[start]
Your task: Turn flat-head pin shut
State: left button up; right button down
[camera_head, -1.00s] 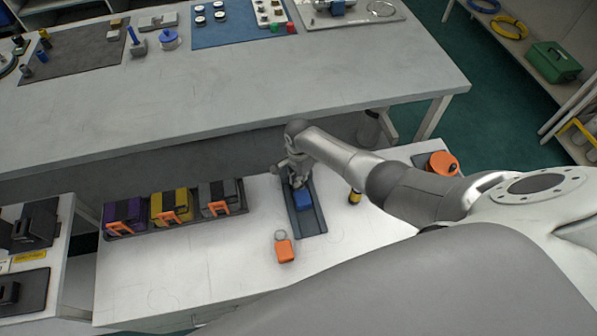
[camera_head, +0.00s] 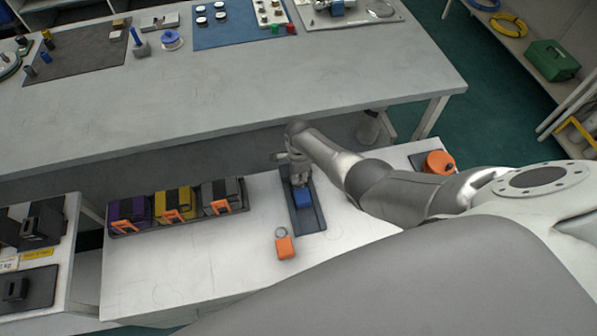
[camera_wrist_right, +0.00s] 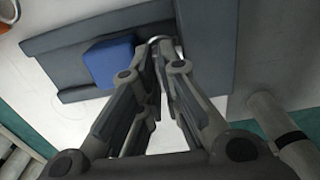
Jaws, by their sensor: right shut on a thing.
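A blue block (camera_head: 303,198) sits in a dark grey tray (camera_head: 309,224) on the near white bench. The block also shows in the right wrist view (camera_wrist_right: 110,63), left of my fingers. My right gripper (camera_head: 299,181) is over the far part of the tray, just behind the block. In the wrist view my right gripper's fingertips (camera_wrist_right: 161,52) are close together at a small silvery round part (camera_wrist_right: 162,40) beside the block. It looks like the pin, but the fingers hide most of it, and its flat head and angle cannot be told. My left gripper is not in view.
An orange tag with a ring (camera_head: 285,246) lies in front of the tray. A rack (camera_head: 190,218) of purple, yellow and grey units stands to the left. An orange round item (camera_head: 438,162) is at the right. The far bench edge is close behind my gripper.

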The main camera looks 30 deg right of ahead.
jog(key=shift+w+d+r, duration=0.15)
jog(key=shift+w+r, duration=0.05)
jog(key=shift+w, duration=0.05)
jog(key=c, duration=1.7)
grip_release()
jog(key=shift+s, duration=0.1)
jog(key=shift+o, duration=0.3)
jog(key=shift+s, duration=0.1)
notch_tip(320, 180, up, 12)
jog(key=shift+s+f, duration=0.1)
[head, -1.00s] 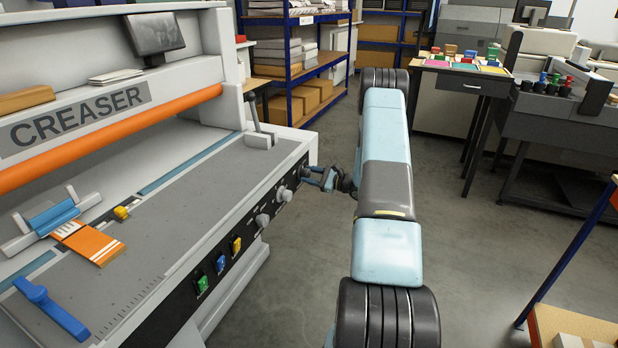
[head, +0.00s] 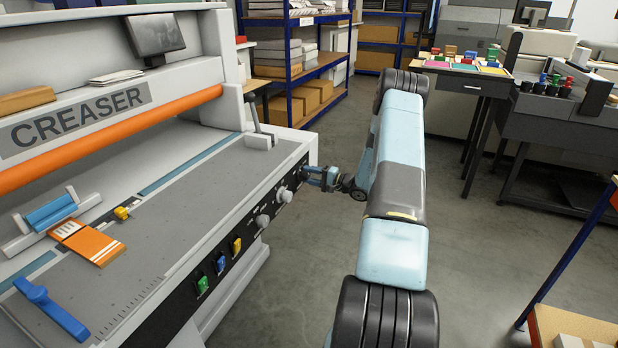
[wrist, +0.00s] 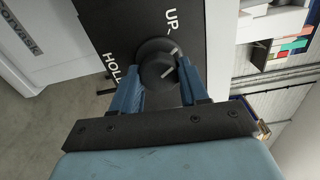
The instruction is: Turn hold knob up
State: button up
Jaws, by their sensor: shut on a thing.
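The hold knob (wrist: 158,62) is a round black knob with a white pointer line, on the creaser's dark panel (wrist: 125,25). In the wrist view the words UP and HOLD are printed beside it, and the pointer line lies slanted. My gripper (wrist: 156,80) has one blue finger on each side of the knob and is shut on it. In the head view my gripper (head: 318,177) is at the far right end of the creaser's front panel (head: 255,227). The knob is too small and covered there to make out.
Two pale knobs (head: 283,194) (head: 262,221) sit nearer along the panel, then yellow (head: 237,246), blue (head: 221,264) and green (head: 203,285) switches. A lever (head: 257,125) stands on the creaser bed above. Open floor (head: 480,230) lies to the right of my arm.

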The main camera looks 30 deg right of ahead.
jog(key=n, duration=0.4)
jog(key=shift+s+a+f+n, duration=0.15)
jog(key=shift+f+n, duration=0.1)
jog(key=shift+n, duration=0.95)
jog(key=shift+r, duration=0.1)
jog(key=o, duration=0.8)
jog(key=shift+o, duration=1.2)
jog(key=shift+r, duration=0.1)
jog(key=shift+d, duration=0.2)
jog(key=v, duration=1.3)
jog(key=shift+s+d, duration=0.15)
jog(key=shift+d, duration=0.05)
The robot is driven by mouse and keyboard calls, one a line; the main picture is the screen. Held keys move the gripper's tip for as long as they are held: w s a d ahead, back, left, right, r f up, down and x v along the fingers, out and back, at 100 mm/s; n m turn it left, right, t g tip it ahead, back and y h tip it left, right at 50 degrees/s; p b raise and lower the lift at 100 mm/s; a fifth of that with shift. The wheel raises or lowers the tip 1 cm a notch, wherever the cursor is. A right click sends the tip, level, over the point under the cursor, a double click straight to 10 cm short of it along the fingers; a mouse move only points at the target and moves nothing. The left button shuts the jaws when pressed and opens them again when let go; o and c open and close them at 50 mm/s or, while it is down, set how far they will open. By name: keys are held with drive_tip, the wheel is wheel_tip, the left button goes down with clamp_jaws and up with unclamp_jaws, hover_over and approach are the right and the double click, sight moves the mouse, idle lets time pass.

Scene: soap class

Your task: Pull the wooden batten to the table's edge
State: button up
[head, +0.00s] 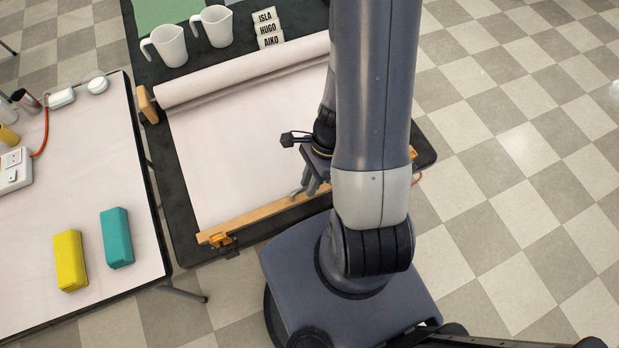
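The wooden batten (250,217) is a long, thin light-wood strip. It lies across the near end of a pale sheet (240,150) on the dark table (185,215), close to the table's near edge. An orange clamp-like piece (222,240) sits at its left end. Its right part is largely hidden behind my arm. My gripper (308,187) is over the batten's middle, beside my arm column. Its fingers point down near the strip, but I cannot tell whether they touch it or how far apart they are.
A pale roll (240,72) with a wooden end lies across the sheet's far end. Two white jugs (217,25) and name blocks (268,30) stand beyond. A second table (110,180) at left holds yellow (70,260) and teal (117,238) blocks. Checkered floor is clear at right.

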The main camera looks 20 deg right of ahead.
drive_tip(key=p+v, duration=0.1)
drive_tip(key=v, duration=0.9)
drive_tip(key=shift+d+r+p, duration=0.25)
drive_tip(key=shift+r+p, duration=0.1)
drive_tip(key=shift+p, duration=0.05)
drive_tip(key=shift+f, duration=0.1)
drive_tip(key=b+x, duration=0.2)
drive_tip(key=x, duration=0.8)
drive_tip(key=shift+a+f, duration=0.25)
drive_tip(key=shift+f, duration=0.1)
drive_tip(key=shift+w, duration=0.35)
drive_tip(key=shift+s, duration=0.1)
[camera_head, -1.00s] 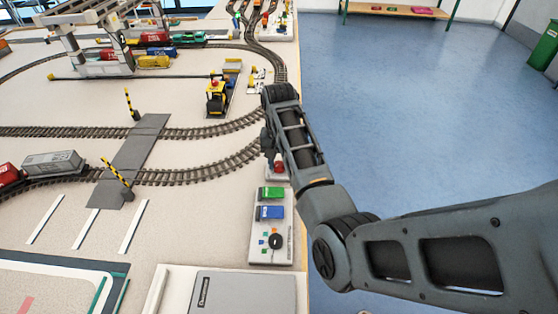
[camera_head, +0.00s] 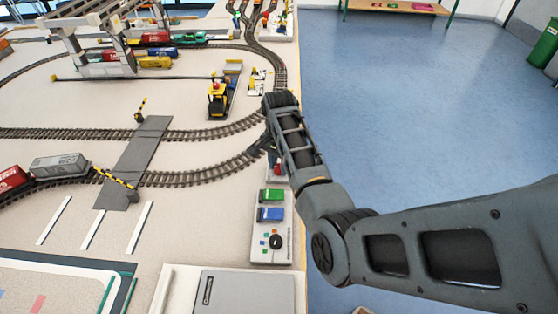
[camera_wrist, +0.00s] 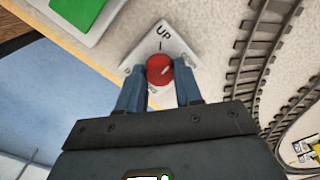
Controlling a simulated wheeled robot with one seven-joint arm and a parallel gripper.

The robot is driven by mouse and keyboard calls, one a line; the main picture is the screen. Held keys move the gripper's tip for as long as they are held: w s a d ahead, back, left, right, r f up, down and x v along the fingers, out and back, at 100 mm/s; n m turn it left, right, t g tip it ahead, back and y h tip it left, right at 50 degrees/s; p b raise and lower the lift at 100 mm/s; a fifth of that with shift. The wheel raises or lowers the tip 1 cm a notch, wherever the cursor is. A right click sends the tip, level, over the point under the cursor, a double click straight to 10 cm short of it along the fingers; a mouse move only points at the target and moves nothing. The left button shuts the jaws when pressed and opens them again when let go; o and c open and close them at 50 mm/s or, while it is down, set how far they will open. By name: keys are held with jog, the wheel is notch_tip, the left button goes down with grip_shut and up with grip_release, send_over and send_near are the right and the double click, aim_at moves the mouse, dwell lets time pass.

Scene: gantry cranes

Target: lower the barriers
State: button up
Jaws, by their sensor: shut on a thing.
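Two yellow-and-black striped barriers flank the grey level crossing. The near barrier (camera_head: 114,178) slants low, its tip up to the left. The far barrier (camera_head: 142,106) is tilted up to the right. My gripper (camera_wrist: 160,82) is shut on a red ball knob (camera_wrist: 159,67), with one blue finger on each side of it. The knob stands over a white plate (camera_wrist: 185,47) marked "UP" at its far end. The plate's other end is mostly hidden by the fingers. In the head view my arm covers most of this lever.
A control panel with a green and a blue block (camera_head: 270,214) lies near the table's right edge. Tracks (camera_head: 200,176) run past the crossing. A grey wagon (camera_head: 59,165) stands left of the near barrier. A yellow-and-black locomotive (camera_head: 217,98) stands farther back.

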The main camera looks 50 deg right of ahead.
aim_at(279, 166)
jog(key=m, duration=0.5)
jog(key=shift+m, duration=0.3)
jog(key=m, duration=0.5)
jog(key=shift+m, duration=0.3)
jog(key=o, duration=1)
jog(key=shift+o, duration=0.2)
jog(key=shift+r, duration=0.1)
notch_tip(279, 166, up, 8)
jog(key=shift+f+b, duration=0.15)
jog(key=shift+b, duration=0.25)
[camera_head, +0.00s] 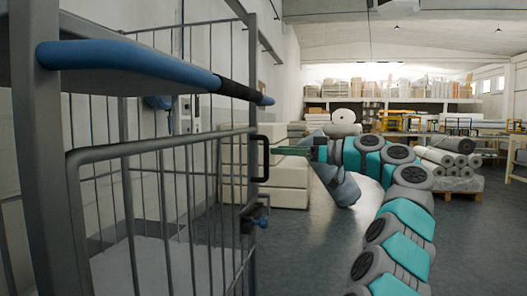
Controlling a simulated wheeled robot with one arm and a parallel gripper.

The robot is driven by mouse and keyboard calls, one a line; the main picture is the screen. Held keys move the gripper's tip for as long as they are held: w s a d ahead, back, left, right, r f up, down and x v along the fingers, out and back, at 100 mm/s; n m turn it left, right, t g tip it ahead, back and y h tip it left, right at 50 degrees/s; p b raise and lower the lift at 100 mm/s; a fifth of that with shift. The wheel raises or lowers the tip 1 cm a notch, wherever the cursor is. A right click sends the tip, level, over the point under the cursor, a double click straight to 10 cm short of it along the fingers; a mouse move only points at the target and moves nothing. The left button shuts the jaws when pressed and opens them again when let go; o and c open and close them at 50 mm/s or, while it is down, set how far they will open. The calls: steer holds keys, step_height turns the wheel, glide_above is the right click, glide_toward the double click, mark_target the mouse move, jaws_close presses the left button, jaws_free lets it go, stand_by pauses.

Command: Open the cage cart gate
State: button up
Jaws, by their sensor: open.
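The grey wire cage cart (40,160) fills the left of the head view, close to me. Its gate (160,144) is a tubular frame with upright bars. A black D-shaped handle (266,158) stands on the gate's right edge. I cannot tell whether the gate stands slightly ajar.
A blue bar with a black sleeve (155,67) crosses above the gate. Pale stacked blocks (284,182) stand behind the gripper. Wadding rolls (450,152) lie on a pallet (460,187) at the right. Loaded shelves (385,102) line the back. Grey floor (300,250) is clear beside the cart.

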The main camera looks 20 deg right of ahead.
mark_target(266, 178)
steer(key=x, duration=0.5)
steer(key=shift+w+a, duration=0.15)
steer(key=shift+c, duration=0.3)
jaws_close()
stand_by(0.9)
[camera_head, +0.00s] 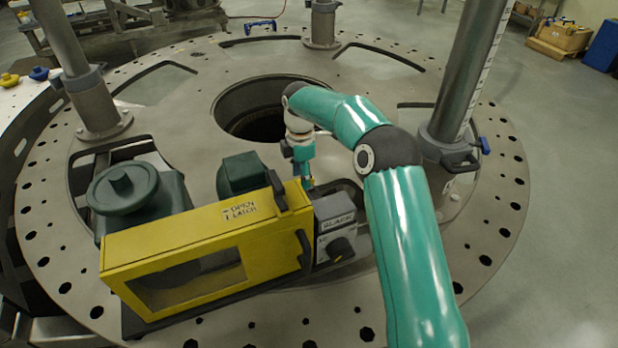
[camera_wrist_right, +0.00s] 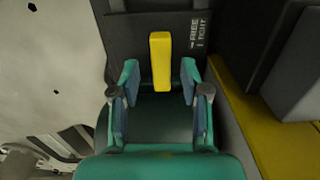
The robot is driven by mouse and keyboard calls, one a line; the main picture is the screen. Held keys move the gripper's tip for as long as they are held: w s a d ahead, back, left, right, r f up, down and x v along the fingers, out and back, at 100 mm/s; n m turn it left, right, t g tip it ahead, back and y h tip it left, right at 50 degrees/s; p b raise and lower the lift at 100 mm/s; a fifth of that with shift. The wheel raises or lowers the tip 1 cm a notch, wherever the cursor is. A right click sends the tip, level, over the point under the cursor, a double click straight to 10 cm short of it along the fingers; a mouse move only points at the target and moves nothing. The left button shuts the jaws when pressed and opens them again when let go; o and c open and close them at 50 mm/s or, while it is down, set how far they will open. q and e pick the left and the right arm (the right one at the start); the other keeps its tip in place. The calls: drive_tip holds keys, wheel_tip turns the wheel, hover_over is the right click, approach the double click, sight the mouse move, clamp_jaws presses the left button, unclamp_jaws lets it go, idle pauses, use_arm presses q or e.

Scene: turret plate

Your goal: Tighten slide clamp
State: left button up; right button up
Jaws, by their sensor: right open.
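The slide clamp shows in the right wrist view as an upright yellow lever (camera_wrist_right: 160,62) on a dark plate (camera_wrist_right: 128,35) marked with FREE and a second, partly legible word. My right gripper (camera_wrist_right: 159,82) is open, with one teal finger on each side of the lever's lower part and a gap on both sides. In the head view my right gripper (camera_head: 304,166) points down behind the yellow machine housing (camera_head: 205,245). The lever cannot be made out there, as the housing and my arm crowd it. My left gripper is not in view.
A grey block with a dark knob (camera_head: 341,249) sits at the housing's right end. A green motor (camera_head: 241,172) stands close left of my right gripper. A large round hole (camera_head: 258,122) opens behind it. A metal post (camera_head: 470,75) rises right of my arm.

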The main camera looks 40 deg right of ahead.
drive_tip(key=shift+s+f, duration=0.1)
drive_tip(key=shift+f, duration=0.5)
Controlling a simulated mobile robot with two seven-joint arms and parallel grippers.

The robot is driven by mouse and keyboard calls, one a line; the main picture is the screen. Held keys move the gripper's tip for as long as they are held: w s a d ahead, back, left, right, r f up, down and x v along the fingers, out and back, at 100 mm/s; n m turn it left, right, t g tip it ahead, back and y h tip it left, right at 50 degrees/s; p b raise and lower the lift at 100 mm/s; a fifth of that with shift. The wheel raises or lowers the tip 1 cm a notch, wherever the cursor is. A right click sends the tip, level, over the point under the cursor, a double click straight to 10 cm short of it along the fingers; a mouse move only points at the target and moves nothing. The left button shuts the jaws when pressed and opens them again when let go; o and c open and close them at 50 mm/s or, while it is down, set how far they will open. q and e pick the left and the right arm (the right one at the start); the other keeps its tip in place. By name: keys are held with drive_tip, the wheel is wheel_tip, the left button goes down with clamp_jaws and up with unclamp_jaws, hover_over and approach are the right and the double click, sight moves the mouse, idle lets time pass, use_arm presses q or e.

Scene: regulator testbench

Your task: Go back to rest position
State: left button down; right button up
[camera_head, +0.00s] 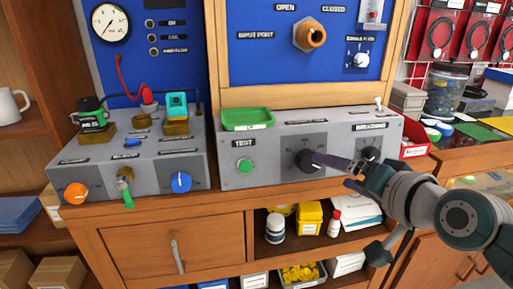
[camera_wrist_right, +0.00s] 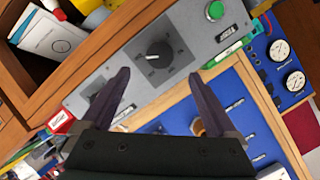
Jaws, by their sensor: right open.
[end]
(Given request): Give again the lines from the line that contains "State: left button down; right button up" through the last line of the material above, exactly and with both ends included. Omit the pictures.

(Reply to the task):
State: left button down; right button up
[camera_head, +0.00s] 
[camera_wrist_right, +0.00s] 
Jaws, by their sensor: right open.

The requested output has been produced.